La cucina di Carloforte: una enclave ligure nel mare sardo

Inizia oggi la Settimana della Cucina di frontiera del Calendario del Cibo Italiano AIFB (ne è ambasciatrice la mia mademoiselle preferita) e io vi racconto una storia curiosa e affascinante: quella del paese di Carloforte.

Ammetterete che arrivare in una piccola isola sarda e avere l’impressione di essere a Genova – per la lingua, per la cucina, per le tradizioni – ha dell’incredibile.
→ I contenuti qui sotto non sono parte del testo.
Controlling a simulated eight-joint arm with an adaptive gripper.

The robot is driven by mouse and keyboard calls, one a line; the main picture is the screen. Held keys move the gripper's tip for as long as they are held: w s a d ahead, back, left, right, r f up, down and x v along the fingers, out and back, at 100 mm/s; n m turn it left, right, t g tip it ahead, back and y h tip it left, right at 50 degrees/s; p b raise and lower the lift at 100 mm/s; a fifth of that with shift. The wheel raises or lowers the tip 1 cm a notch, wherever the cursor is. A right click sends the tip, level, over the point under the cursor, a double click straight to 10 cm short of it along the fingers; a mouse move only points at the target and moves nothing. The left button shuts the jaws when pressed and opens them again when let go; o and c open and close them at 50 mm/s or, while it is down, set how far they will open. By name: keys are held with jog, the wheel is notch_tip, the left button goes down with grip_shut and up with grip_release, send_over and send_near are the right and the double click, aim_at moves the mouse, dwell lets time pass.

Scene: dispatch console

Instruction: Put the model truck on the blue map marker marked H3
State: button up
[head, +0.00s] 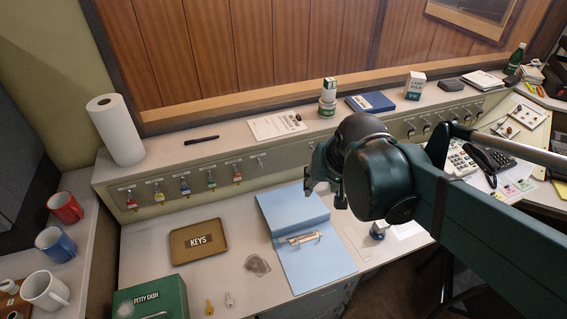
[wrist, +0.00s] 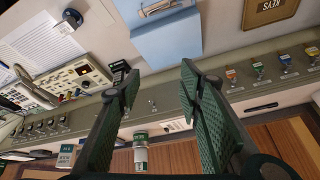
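My gripper (wrist: 160,72) is open and empty, its two green padded fingers wide apart in the wrist view. In the head view it (head: 324,188) hangs above the desk near the blue folder. I cannot make out a model truck or a marker reading H3 in either view. Small coloured pieces (head: 511,188) lie on a sheet by the telephone at the right, too small to read. A pale board (head: 526,112) with small dark and brown items lies farther back at the right; I cannot tell what they are.
A blue folder (head: 309,254) with a metal clip lies on the desk. A KEYS tray (head: 184,256) and green PETTY CASH box (head: 160,302) are at left. A black telephone (head: 490,160) is at right. A raised ledge with hanging keys and switches runs behind.

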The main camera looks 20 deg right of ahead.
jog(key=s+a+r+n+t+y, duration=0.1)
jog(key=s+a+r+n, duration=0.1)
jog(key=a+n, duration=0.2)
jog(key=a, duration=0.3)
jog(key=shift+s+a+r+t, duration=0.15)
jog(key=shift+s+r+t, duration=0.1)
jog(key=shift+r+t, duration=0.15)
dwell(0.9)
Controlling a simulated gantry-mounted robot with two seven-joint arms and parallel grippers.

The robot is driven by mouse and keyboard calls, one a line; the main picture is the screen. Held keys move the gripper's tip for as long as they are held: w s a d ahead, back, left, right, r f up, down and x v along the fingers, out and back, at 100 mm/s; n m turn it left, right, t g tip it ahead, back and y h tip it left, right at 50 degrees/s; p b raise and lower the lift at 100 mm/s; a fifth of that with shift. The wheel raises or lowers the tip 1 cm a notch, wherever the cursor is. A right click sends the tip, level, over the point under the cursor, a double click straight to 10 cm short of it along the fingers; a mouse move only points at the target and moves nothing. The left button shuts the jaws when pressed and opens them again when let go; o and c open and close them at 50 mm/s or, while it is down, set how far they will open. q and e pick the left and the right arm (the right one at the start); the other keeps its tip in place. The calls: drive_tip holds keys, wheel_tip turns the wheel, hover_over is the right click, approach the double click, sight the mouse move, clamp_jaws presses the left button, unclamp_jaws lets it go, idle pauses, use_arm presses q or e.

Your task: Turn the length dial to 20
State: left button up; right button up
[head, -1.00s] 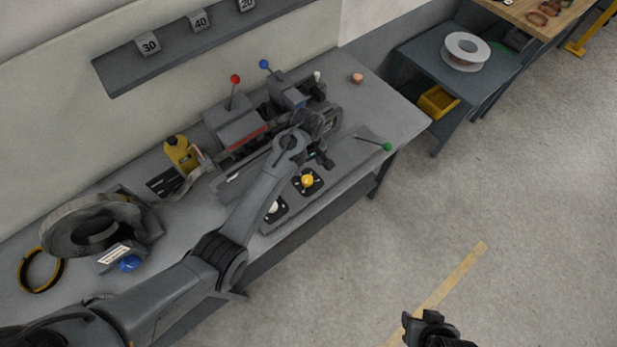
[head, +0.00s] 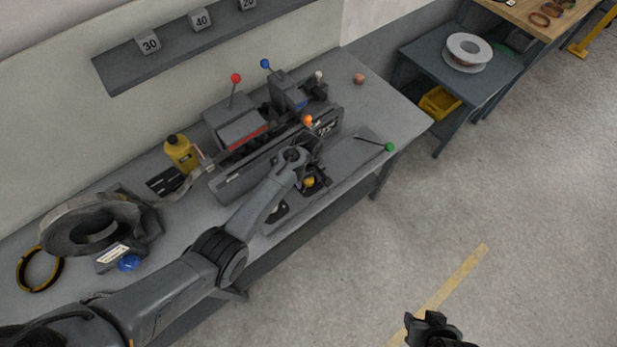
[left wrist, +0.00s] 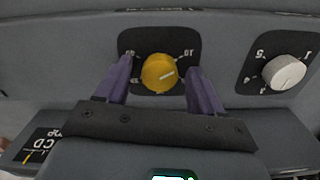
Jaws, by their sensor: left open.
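The yellow dial (head: 308,182) sits on the front of the grey machine on the bench, partly hidden by my left arm. In the left wrist view the yellow dial (left wrist: 159,72) lies on a black scale plate. Its pale mark points right and slightly up, roughly toward a label that looks like 10; other labels are too small to read surely. My left gripper (left wrist: 158,68) is open, with one purple finger on each side of the dial; contact cannot be told. It also shows over the dial in the head view (head: 310,163). My right gripper (head: 430,325) is at the bottom edge, its jaws unclear.
A white dial (left wrist: 284,72) is right of the yellow one. Levers with red (head: 236,78), blue (head: 265,63), orange (head: 308,120) and green (head: 390,147) knobs rise around the machine. A yellow bottle (head: 178,152) and a large grey ring (head: 92,226) stand to the left.

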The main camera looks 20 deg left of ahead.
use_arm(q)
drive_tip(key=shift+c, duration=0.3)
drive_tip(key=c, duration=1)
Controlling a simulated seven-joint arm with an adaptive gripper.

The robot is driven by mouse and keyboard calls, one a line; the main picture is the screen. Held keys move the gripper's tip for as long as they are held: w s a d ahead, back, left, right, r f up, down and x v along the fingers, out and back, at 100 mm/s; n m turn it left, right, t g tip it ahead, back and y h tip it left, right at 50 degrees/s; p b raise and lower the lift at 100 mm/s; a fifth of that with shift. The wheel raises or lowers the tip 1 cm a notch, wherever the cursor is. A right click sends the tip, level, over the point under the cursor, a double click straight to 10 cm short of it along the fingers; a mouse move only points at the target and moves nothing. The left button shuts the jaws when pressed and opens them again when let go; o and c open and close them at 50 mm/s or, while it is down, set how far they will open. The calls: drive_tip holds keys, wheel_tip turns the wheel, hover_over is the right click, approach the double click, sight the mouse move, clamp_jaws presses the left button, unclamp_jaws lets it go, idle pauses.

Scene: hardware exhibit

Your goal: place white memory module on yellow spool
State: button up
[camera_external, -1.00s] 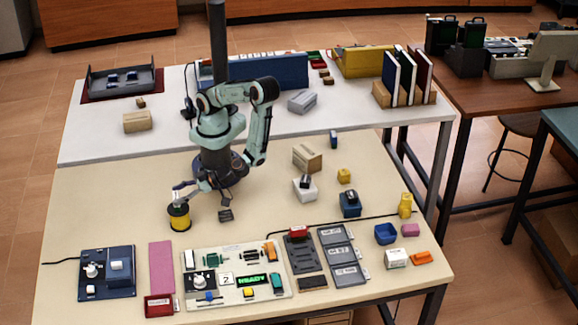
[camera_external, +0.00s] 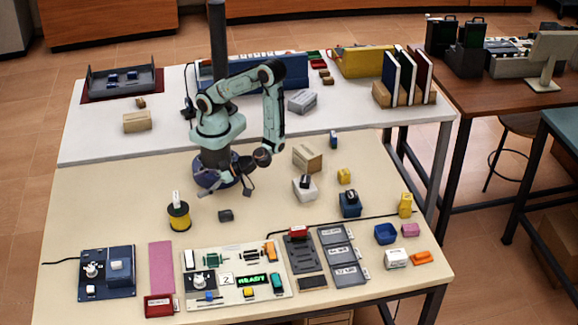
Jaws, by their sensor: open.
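The yellow spool (camera_external: 179,221), with dark ends, stands upright on the left part of the cream table. A small white piece, apparently the white memory module (camera_external: 176,199), stands upright on top of the spool. My gripper (camera_external: 226,193) is open and empty, up and to the right of the spool, apart from both. Its fingers are spread in front of my base.
A small dark block (camera_external: 226,215) lies right of the spool. In front are a blue panel (camera_external: 107,286), a pink strip (camera_external: 161,268) and a cream board (camera_external: 220,301) with small parts. A white block (camera_external: 305,192) stands to the right.

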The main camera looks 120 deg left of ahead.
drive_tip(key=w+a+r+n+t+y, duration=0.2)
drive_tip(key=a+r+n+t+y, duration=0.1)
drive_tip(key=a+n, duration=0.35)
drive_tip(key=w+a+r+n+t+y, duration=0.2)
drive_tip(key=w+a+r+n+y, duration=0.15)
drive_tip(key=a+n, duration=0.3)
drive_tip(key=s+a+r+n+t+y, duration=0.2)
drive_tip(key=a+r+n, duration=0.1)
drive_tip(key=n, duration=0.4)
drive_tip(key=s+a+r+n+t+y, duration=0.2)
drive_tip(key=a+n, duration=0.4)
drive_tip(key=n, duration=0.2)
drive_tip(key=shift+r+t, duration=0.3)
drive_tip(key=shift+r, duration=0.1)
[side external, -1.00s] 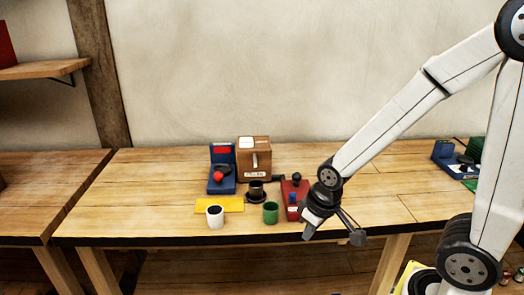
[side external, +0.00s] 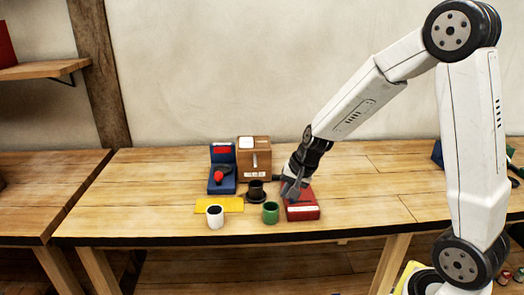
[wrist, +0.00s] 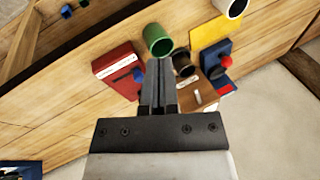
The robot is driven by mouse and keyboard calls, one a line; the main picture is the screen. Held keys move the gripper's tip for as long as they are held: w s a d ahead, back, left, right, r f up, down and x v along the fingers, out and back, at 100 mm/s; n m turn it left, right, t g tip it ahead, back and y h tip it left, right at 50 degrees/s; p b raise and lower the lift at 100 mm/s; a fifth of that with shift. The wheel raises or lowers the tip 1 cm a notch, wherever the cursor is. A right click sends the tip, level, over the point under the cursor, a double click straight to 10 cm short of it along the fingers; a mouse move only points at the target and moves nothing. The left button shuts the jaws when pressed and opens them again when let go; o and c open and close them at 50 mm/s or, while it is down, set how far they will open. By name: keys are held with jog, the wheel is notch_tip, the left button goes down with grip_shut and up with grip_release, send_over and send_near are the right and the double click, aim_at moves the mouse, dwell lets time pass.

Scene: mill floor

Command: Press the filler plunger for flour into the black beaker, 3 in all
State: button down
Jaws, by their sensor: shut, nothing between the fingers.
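The black beaker (side external: 256,188) stands upright on a dark round base in front of the brown box (side external: 254,146), which has a white label and a pale spout-like part on its front. In the wrist view the beaker (wrist: 182,63) and box (wrist: 208,93) are partly behind my fingers. My gripper (side external: 288,190) is shut and empty, pointing down at the back left of the red device (side external: 303,212), right of the beaker. It also shows in the wrist view (wrist: 158,66). A dark knob right of the box is hidden by my gripper; I cannot tell whether they touch.
A green cup (side external: 270,213) stands close in front of the beaker. A white cup (side external: 215,217) stands at the front left by a yellow mat (side external: 206,205). A blue device (side external: 221,186) with a red ball is left of the box.

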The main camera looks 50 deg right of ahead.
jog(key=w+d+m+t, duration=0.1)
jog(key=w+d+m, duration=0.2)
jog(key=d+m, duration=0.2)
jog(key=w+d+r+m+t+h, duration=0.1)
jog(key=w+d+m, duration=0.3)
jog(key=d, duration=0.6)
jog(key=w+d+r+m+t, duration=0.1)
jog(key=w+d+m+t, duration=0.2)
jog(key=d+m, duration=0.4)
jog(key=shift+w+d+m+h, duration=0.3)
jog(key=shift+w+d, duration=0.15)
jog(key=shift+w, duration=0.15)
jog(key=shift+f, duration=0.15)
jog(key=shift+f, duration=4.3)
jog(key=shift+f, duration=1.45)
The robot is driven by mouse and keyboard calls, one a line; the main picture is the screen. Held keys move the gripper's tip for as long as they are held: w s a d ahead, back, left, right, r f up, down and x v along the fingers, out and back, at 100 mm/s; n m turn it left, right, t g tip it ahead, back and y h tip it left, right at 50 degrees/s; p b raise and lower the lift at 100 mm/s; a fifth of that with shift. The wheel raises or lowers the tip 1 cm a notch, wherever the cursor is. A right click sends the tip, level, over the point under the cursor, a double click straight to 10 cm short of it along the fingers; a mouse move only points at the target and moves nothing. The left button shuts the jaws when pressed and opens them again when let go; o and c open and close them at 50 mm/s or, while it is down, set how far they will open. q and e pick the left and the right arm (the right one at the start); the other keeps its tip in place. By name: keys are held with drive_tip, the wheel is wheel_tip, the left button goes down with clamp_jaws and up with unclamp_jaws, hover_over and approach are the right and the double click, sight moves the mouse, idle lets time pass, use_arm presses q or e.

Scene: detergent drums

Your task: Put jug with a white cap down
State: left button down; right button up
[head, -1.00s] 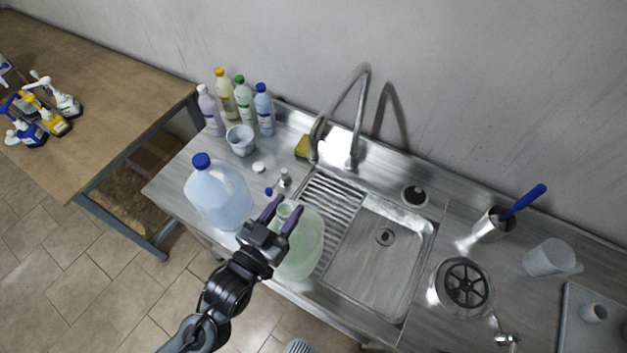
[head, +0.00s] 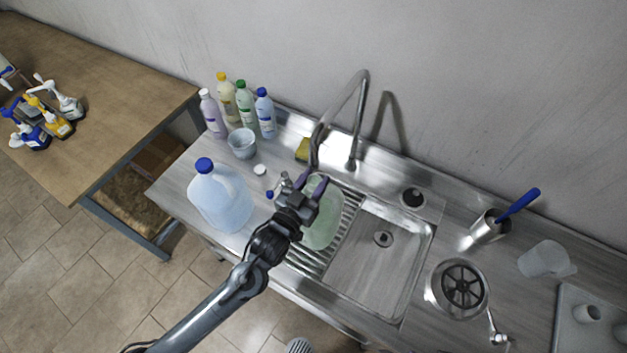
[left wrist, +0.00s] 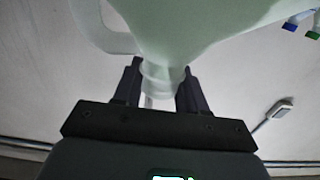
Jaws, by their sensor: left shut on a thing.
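A pale green translucent jug (head: 325,228) is in my left gripper (head: 315,185), over the ribbed drainboard (head: 351,212) left of the sink basin. The left wrist view shows the fingers (left wrist: 158,78) on both sides of the jug's neck (left wrist: 160,88), with its body (left wrist: 200,22) beyond them. I see no white cap on this jug; the gripper hides part of its top. I cannot tell whether its base touches the drainboard. A loose white cap (head: 260,170) lies on the counter. My right gripper is not in view.
A large clear jug with a blue cap (head: 222,200) stands on the counter at left. Behind it are a cup (head: 242,142) and several bottles (head: 240,105). The faucet (head: 350,115) arches behind the drainboard. The sink basin (head: 375,270) is empty.

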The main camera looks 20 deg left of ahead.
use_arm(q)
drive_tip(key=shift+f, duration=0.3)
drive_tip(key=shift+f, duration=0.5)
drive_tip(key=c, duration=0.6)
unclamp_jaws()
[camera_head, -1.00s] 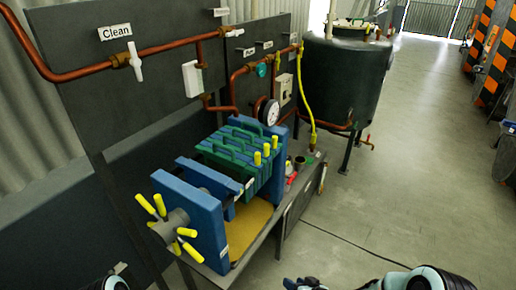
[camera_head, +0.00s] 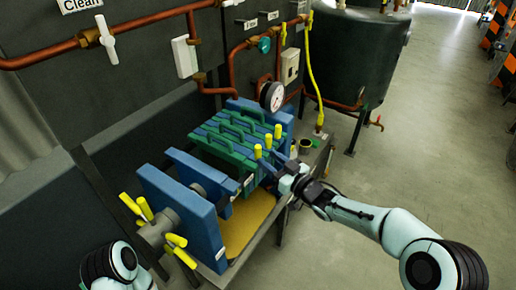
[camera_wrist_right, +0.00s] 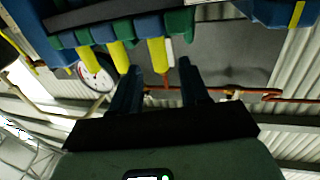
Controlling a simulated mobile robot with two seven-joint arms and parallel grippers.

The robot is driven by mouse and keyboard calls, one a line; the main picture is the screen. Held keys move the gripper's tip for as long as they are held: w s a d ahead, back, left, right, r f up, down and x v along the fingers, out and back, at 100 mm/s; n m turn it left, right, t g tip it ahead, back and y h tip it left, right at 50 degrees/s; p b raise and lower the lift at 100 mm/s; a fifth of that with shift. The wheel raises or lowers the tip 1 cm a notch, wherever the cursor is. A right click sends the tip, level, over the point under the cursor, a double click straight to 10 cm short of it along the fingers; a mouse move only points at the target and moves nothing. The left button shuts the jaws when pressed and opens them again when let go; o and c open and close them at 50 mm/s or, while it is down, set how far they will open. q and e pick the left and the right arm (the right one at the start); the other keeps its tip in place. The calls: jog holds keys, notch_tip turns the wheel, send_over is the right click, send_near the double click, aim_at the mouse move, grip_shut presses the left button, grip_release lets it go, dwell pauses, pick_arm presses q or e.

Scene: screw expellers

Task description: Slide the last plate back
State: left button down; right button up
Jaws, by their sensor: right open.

Tutto ebbe inizio nel 1542, quando un gruppo di pescatori di Pegli (ai tempi un piccolo paese autonomo, oggi quartiere della città di Genova) si trasferì nell’isolotto di Tabarka nei pressi di Tunisi, dove dette vita ad una comunità dedita alla pesca dei coralli e al commercio di spezie e stoffe pregiate in tutto il Mediterraneo.
Col passare dei secoli, il corallo divenne sempre più raro e le relazioni con i rais locali più difficoltose; per questo, nel 1738, una parte dei Tabarchini chiese al re Carlo Emanuele III di Savoia di potersi stabilire in un punto della Sardegna da dove poter proseguire le loro attività commerciali.
Venne loro concessa l’isola di San Pietro, al largo della penisola del Sulcis (sud-ovest della costa sarda), dove alla comunità proveniente da Tabarka si unirono famiglie dalla Liguria. Nella piccola isola si ricreò così una enclave culturale e linguistica ligure, e più precisamente genovese, raccolta nell’unico centro abitato di Carloforte.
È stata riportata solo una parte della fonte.